On the other hand, it is apparent that any time we are self-aware or interact with one another, we engage in rationality, certainties, and meaningfulness.  They are what separate humans from animals and the sane from madness.  You can’t have it both ways.  Either you accept existence and argue about it, or sharpen your claws and go hunt gazelles.  Why spend hours and hours of time philosophizing, writing books, and debating over the fact that we don’t really exist and that there is no meaning.  It’s an absolute contradiction. 

Of course if you are of the postmodern persuasion, absolute contradictions can comfortably come out of the same mouth.  I’ve done it.  As a matter of fact, at times, it feels like my native tongue.  It’s great.  You can have your cake and eat it too, for a while anyway.  Eventually, it catches up with you.  Much of the reason for postmodernism is double-mindedness.  People want money and power, but don’t want to work for it.  People want to get drunk, but not have a hangover.  People want to have illicit sex, but not be lonely.  People want to eat whatever they want, but not be fat.  Ask the people walking around with oxygen tanks if you can have it both ways.

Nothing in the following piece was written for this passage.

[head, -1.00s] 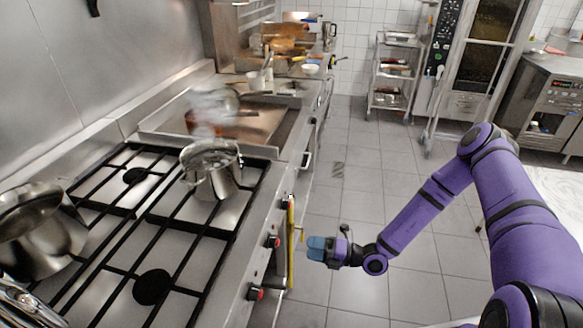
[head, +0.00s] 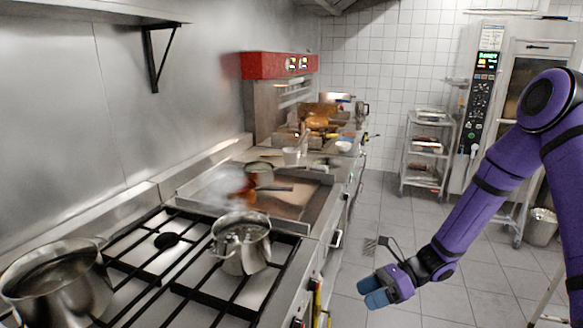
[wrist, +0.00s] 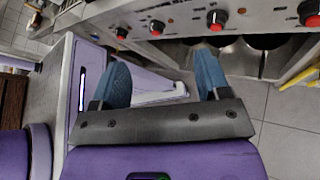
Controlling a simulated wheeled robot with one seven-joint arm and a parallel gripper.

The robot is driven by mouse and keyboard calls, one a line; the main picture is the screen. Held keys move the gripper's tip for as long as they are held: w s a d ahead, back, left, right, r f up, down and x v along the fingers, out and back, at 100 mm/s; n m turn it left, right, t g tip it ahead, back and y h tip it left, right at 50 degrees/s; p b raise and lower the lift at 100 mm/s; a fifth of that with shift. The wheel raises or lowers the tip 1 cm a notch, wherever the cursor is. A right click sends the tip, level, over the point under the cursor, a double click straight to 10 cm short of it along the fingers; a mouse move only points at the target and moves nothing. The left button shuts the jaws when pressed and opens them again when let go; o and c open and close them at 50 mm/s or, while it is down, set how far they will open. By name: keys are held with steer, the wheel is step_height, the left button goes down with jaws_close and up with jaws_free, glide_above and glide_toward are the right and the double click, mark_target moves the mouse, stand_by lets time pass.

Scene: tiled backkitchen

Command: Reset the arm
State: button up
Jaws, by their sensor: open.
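My purple arm reaches in from the right in the head view. Its gripper (head: 377,290) has blue fingers and hangs over the tiled floor, to the right of the stove front. In the wrist view my gripper (wrist: 163,78) shows its two blue fingers spread apart with nothing held between them. The stove front with red-marked knobs (wrist: 216,20) lies beyond the fingertips.
A gas stove with black grates (head: 165,285) carries a steel pot (head: 240,243) and a larger pot (head: 58,285). A yellow towel or bar (head: 317,300) is at the stove front. A steel trolley (head: 427,150) and an oven (head: 530,85) stand behind. The floor (head: 445,215) between is clear.

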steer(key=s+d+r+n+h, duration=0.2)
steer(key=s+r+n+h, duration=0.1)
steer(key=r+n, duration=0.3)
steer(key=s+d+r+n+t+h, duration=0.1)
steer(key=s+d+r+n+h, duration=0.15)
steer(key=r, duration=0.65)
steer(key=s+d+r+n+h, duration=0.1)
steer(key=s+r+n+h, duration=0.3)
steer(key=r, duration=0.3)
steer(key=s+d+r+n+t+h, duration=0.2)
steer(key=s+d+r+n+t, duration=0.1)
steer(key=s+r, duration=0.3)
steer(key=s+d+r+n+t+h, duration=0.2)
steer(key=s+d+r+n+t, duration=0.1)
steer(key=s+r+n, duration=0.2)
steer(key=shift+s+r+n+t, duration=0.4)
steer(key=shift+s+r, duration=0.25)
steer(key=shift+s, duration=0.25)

Many embrace total contradictions because they are alienated from moral absolutes and restraint.  One reason why moral absolutes and restraint are so distasteful is because most everyone, I’ve had the pleasure of knowing, has had a destructive encounter with authority figures who absolutely abuse morality and restraint.  These authority figures twist so-called morality into a means of control and exploitation.  As it is said, “…you travel around on sea and land to make one proselyte; and when he becomes one, you make him twice as much a son of hell as yourselves.”  It’s a disgusting sickness.  I digress.

In essence, Nihilism says we don’t really exist, or can’t know if we do or not.  It’s hard to even talk intelligently about it without immediately contradicting oneself.  Of course, for the Nihilist, if we are nothing and are nowhere, then there is no rational starting point from which we would leave in order to be contradictory.  For example, if we were all idiots, we would all be normal.  But because most people are “normal”, only the idiots are idiots, because you can compare them against “normal”.  So, Nihilists don’t contradict themselves because they believe that they have nothing against which to measure themselves.  It’s like they are in a vast expanse of nothingness.  No wonder it is “often associated with extreme pessimism.” But, if one has a starting point, if we exist, there is something to discuss.

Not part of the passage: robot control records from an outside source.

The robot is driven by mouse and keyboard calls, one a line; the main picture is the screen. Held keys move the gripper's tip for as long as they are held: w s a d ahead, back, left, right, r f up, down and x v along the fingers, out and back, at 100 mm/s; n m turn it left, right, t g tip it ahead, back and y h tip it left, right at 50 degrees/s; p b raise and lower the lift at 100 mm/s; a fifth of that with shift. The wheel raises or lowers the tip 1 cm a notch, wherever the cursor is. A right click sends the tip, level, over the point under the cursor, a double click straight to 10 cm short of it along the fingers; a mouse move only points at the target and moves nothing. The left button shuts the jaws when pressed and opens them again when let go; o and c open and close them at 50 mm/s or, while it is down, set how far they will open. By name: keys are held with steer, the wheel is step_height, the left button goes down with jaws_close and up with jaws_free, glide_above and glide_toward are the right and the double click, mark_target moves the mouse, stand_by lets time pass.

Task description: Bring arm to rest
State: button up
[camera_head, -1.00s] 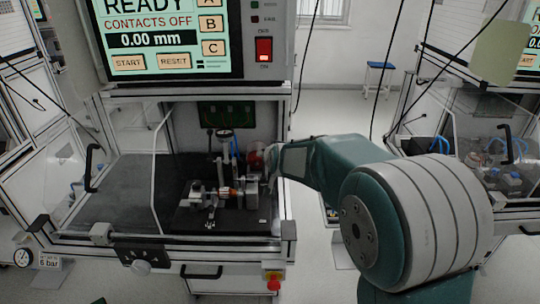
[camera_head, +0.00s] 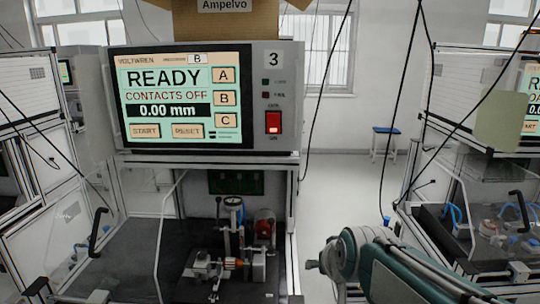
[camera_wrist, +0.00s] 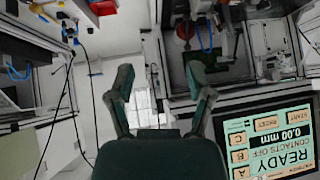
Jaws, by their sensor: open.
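My arm (camera_head: 400,268) reaches in from the lower right in the head view. Its end is right of the test bench, outside the bench's frame. In the wrist view my gripper (camera_wrist: 161,78) shows two dark fingers spread apart, with nothing between them. Behind the gap are pale floor and a bright window. In the head view the fingers are small and hard to make out.
The test station's screen (camera_head: 184,97) reads READY, CONTACTS OFF, 0.00 mm. Below it, a fixture with a dial gauge (camera_head: 233,203) stands on the dark bench. A blue stool (camera_head: 385,131) stands behind. Another station (camera_head: 490,225) is at right. The aisle between is clear.

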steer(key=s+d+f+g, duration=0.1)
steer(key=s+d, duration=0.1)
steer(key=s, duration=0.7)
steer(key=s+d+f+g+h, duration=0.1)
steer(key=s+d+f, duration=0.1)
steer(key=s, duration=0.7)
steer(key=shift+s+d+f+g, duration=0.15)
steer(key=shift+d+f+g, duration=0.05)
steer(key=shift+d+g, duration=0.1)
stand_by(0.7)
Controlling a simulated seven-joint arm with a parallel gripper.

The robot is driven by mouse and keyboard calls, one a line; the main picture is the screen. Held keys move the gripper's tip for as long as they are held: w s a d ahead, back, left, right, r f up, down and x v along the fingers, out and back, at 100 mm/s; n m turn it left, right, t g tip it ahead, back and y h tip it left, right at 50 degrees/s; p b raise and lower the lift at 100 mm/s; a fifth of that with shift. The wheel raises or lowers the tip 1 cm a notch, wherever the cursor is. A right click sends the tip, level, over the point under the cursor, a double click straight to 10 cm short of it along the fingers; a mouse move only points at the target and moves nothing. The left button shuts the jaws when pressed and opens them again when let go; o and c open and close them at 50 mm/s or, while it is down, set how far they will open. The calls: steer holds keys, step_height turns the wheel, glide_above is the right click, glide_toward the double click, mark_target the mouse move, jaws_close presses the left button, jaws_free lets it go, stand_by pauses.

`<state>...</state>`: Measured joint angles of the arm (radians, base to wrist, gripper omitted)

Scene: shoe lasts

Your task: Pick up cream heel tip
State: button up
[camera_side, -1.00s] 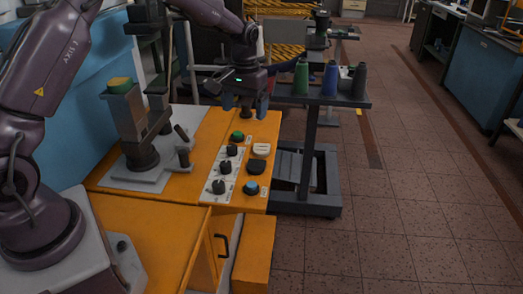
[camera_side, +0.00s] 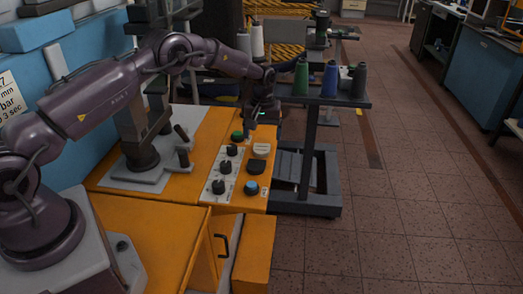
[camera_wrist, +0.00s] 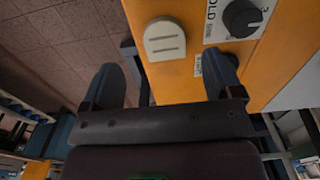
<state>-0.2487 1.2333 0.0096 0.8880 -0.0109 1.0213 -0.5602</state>
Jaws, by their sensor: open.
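The cream heel tip (camera_side: 261,149) is a small pale piece lying near the right edge of the orange machine top. In the wrist view the cream heel tip (camera_wrist: 165,40) shows two raised bars and lies ahead of the gap between my fingers. My gripper (camera_wrist: 162,72) is open, with a blue-grey finger on each side and nothing between them. In the side view my gripper (camera_side: 262,125) is just beyond the cream heel tip, and its fingers are partly hidden.
A black piece (camera_side: 256,167) and a blue round piece (camera_side: 251,187) lie nearer the front. A panel of black knobs (camera_side: 225,166) is close on the left; a green button (camera_side: 237,136) is at its far end. A rack with thread spools (camera_side: 330,78) stands to the right.

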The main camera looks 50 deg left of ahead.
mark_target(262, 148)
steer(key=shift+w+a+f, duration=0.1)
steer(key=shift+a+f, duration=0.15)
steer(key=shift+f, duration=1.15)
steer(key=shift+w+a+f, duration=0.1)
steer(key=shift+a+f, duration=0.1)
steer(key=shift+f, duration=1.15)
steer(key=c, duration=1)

But let me further point out, I just wrote, “It’s like they are in a vast expanse of nothingness.”  But that is even a contradiction.  A nihilist believes that we are not.  We can’t even inhabit the place called “nothingness,” because we aren’t here.  Do you see what I mean?  It’s very confusing.  Who’s talking?  Who’s trying to convince me we don’t exist?

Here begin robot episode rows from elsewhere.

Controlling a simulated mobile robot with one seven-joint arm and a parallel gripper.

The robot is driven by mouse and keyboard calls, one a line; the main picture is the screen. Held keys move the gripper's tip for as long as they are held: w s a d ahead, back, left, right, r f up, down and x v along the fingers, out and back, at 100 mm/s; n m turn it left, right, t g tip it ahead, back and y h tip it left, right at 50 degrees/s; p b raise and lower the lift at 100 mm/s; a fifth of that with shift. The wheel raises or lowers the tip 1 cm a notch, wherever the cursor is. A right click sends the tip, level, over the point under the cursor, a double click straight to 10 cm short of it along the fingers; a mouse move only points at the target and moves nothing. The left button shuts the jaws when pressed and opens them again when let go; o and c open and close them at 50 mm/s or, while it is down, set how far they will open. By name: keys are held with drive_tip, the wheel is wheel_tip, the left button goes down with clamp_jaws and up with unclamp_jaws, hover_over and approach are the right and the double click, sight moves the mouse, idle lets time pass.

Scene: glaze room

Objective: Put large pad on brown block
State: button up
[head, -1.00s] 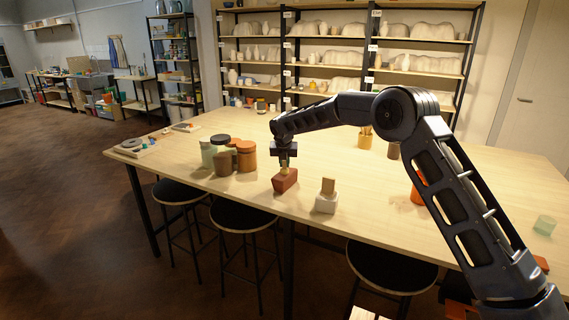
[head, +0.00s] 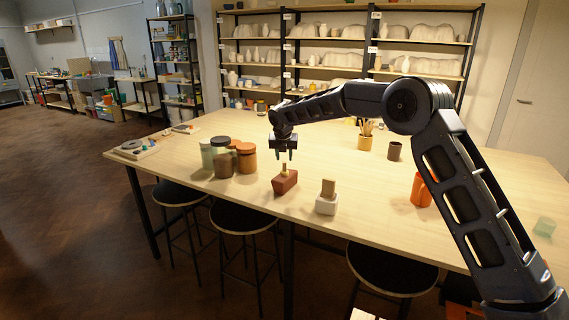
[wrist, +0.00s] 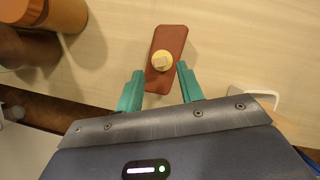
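The brown block (head: 285,183) stands on the table. A small pale yellow round piece with a lighter square top (wrist: 162,61) rests upright on it. My gripper (head: 284,156) is above this piece, open and empty. In the wrist view its teal fingers (wrist: 160,68) are spread apart, with clear space between them and the piece. A tan upright rectangular piece (head: 328,187) stands on a white block (head: 326,205) to the right. I cannot tell for sure which piece is the large pad.
Several lidded jars (head: 246,158) stand left of the brown block. An orange mug (head: 421,190), a dark cup (head: 394,151) and a brush pot (head: 365,142) are to the right. Stools stand along the table's (head: 350,225) front edge. The table's middle is mostly clear.

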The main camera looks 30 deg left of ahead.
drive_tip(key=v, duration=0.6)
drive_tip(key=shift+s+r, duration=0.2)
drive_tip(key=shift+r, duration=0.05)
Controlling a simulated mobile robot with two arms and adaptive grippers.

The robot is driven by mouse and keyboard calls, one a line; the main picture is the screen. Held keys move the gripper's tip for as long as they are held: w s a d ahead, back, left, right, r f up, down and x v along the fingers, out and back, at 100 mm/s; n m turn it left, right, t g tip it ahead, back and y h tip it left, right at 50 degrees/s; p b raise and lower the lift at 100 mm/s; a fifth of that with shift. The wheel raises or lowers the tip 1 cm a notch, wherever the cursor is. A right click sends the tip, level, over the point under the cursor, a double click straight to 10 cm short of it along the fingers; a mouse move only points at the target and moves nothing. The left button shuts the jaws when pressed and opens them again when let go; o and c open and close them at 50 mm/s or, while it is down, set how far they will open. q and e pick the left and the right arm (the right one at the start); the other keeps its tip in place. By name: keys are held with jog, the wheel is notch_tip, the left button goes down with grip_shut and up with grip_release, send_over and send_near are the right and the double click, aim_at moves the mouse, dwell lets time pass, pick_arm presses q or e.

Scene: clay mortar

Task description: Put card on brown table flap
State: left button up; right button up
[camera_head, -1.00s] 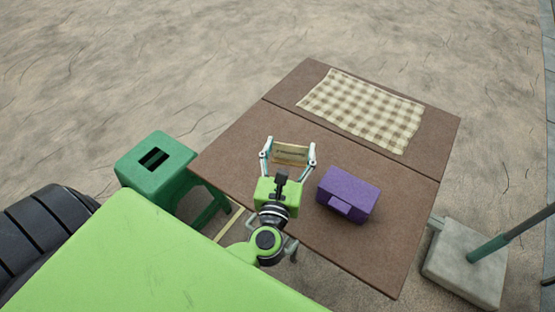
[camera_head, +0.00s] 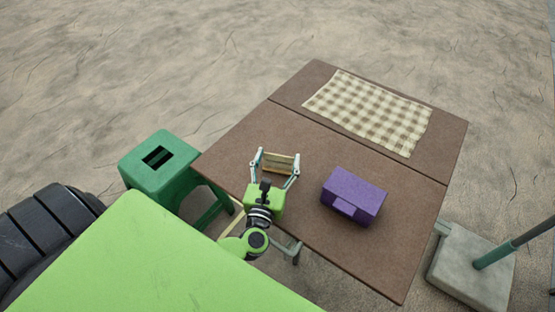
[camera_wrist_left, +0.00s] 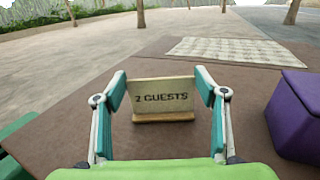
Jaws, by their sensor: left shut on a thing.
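My left gripper (camera_head: 276,160) is shut on the card (camera_head: 279,164), one finger at each side edge. The card is upright in the wrist view, over the near part of the brown table (camera_head: 235,150). I cannot tell whether its base touches the table. A seam crosses the table top and sets off the far brown flap (camera_head: 299,84), which bears a checked cloth. My right gripper is not in view.
A purple box (camera_head: 354,196) stands on the table right of my left gripper. The checked cloth (camera_head: 370,110) covers much of the flap. A green stool (camera_head: 158,160) stands left of the table, and a grey block with a pole (camera_head: 470,267) stands at right.

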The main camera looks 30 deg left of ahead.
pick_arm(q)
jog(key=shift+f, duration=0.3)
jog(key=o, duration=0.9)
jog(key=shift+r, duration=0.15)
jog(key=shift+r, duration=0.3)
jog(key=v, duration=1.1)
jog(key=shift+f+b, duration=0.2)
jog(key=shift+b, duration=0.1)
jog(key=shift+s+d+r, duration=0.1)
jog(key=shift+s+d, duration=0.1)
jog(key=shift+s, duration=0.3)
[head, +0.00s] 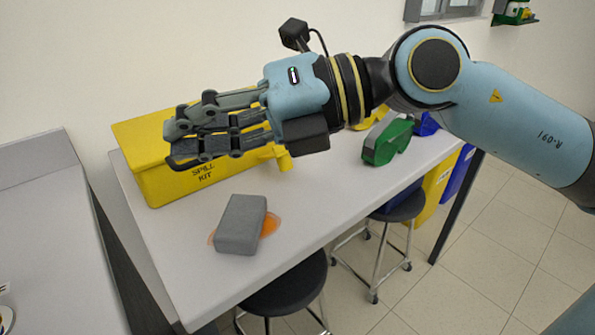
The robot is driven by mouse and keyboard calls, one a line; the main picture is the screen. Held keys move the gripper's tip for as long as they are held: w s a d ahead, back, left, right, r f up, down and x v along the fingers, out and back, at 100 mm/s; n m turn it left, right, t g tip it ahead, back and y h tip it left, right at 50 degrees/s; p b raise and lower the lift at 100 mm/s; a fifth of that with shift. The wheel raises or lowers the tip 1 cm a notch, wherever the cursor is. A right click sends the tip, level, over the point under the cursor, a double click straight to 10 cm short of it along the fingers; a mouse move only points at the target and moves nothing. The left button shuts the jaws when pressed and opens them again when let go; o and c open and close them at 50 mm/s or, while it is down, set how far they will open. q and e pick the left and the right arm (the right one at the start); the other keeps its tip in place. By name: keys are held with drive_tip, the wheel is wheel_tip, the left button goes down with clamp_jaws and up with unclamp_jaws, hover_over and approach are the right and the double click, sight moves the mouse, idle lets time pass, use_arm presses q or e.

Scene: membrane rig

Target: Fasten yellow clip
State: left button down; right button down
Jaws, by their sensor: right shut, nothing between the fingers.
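My right gripper (178,143) reaches in from the right, above the table and in front of the yellow spill kit box (150,188). Its fingers are shut with nothing between them, and they hide part of the box. I see no thing that is clearly a yellow clip. A small yellow piece (284,161) shows just below my right wrist; I cannot tell whether it is a clip or part of the box. My left gripper is not in view.
A grey block (241,226) lies on an orange spill (270,224) on the table (185,270). Green goggles (386,142) lie at the table's right. Black stools (285,288) stand at its front edge. The table's front left is clear.

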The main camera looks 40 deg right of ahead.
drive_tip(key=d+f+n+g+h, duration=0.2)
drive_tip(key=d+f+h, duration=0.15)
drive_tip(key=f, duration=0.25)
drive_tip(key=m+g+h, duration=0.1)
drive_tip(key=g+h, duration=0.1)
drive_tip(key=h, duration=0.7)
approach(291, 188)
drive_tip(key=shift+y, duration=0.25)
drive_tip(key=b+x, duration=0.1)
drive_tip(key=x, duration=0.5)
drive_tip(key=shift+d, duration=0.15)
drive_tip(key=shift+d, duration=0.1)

In addition, how can the notion of  “third person” exist?  If this world is all a projection from your or my mind, how can you and I both think about something that is not apart of us?  How can we disagree on something?  Why do third parties affect us without our control?

It’s like Tim Burton’s Alice in Wonder Land.  Alice keeps trying to change her reality because thinks she is just dreaming.  Not so.  Alice discovers that she is in fact in another world.  Other agents do not fall under her control.  They affect her without her permission.  So to, we find ourselves.  We are not in control of everything out there.  More accurately, we control very little “out there”.  If someone bends a spoon and jabs it in your eye, you won’t be able to think it away.  It’s not your dream.  At the very least, we’re in someone else’s dream, and there is no escaping it.

At the age of 7 or 8, I remember getting literally sick to my stomach trying to fathom eternity.  I got very little comfort from my mother’s dismissive comments.  I remember feeling trapped in my own skin.  My mouth started to salivate uncontrollably, and I had a sudden urge to run somewhere and throw up.  I couldn’t breath.  I wished I could get out side of it all.  (I wonder if Billy Corgan felt the same when he sang ‘Despite all my rage, I’m still just a rat in a cage.’)  As my brain raced through the various rabbit trails I remember thinking that there was only one solution in order to escape: to not ever exist.  But that wasn’t possible.  I was there, and I was nauseous.  I didn’t have control over things.  “I’m stuck here,” I thought.  I’ve had to either deal with this world or distract my mind.

Evidently, others look desperately for explanations too.  Many will defy the apparent reality of first principles to feel better.  Existence and or the lack of meaning may appear to be too painful.  Therefore, they look through rationality, defy their conscience, and enter chaos in order to derive comfort from losing all meaning.  But, ironically, it takes rationality to think your way into irrational chaos.  When a mind wakes up at that uncertain young age, it’s stuck here to figure it out.

Some unwittingly accept Nihilism as a viable principle.  Some are very purposeful about lodging it into modern minds.  Either way, it is utterly ironic that the ability to even think enough to come up with the notion, contradicts the belief.  Nihilism has to work really hard and dodge several bullets to make the theory work.

I think C.S. Lewis says it best.  But you cannot go on "explaining away" forever; you will find that you have explained explanation itself away. You cannot go on "seeing through" things forever.  The whole point of seeing through something is to see something through it.  It is good that the window should be transparent, because the street or garden beyond it is opaque.  How if you saw through the garden too?  It is no use trying to "see through" first principles.  If you see through everything than everything is transparent.  But a wholly transparent world is an invisible world. To "see through" all things is the same as not to see.

It is apparent that we are here.  It does us no good to “see through” our ability to think in order to say that we have no capacity to think.